Ultimately, that comes down to attitude, admittedly easier to quantify in an individual sport than a team one, but the great teams have it too;, those teams which endure and possess the internal leadership which makes them comfortable with being expected to win, and most of all expecting themselves to win.
In 2009, Ireland’s Grand-Slam side briefly threatened to be such an outfit but time only emphasises how incredibly quickly that momentum fizzled out.
This team haven’t won a Slam. It hasn’t got O’Driscoll. And O’Connell is apparently on the fade. But rarely if ever has Irish rugby invested so much in a side. So is the response to that expectation going to be relish or rattle; cocky or cowed?

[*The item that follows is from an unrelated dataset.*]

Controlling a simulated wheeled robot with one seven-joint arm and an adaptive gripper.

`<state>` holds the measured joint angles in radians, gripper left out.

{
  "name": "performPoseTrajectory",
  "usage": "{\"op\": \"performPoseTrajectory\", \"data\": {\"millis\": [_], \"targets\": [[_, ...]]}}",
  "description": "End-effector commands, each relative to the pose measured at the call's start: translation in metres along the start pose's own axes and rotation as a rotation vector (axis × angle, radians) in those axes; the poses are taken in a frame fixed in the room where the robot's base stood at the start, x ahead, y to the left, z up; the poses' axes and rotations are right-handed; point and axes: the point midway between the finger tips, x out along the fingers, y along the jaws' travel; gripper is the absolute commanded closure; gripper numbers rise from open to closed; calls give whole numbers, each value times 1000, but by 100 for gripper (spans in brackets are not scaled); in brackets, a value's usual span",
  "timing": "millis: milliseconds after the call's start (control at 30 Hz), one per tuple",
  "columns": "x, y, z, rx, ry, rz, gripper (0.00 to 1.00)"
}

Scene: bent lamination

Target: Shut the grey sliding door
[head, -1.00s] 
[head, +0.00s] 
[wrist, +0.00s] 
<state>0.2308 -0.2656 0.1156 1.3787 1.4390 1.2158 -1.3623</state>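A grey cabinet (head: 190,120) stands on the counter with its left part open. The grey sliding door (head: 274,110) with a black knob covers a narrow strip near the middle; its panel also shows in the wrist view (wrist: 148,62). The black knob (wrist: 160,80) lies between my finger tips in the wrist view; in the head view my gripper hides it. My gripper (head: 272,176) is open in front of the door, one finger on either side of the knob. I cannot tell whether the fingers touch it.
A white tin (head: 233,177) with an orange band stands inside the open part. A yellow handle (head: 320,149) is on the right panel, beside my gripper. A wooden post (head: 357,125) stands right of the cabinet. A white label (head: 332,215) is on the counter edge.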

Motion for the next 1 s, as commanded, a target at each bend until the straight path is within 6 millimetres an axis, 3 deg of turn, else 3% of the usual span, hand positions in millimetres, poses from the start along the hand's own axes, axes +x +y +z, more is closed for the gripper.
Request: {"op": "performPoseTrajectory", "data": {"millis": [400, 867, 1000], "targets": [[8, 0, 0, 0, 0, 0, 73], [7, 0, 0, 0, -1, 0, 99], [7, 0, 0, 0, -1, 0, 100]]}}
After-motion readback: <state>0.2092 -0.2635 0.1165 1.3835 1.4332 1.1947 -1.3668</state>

Even those of us unlikely to lose too much sleep over the answer recognise how insomniac much of the rest of the country will be, so in a spirit of patriotic community let’s acknowledge it really would be great if Ireland do what they’re capable of and secure back-to-back championships. And you never know; there might be a Slam in it too. And come October, well, you never know about that either.
But right now I still wouldn’t put a cent of your money on Ireland at 1-5 to beat Italy. As for the big-picture price, let’s see what happens in Rome first. And there you have it - the perfect each-way logic for doing nothing!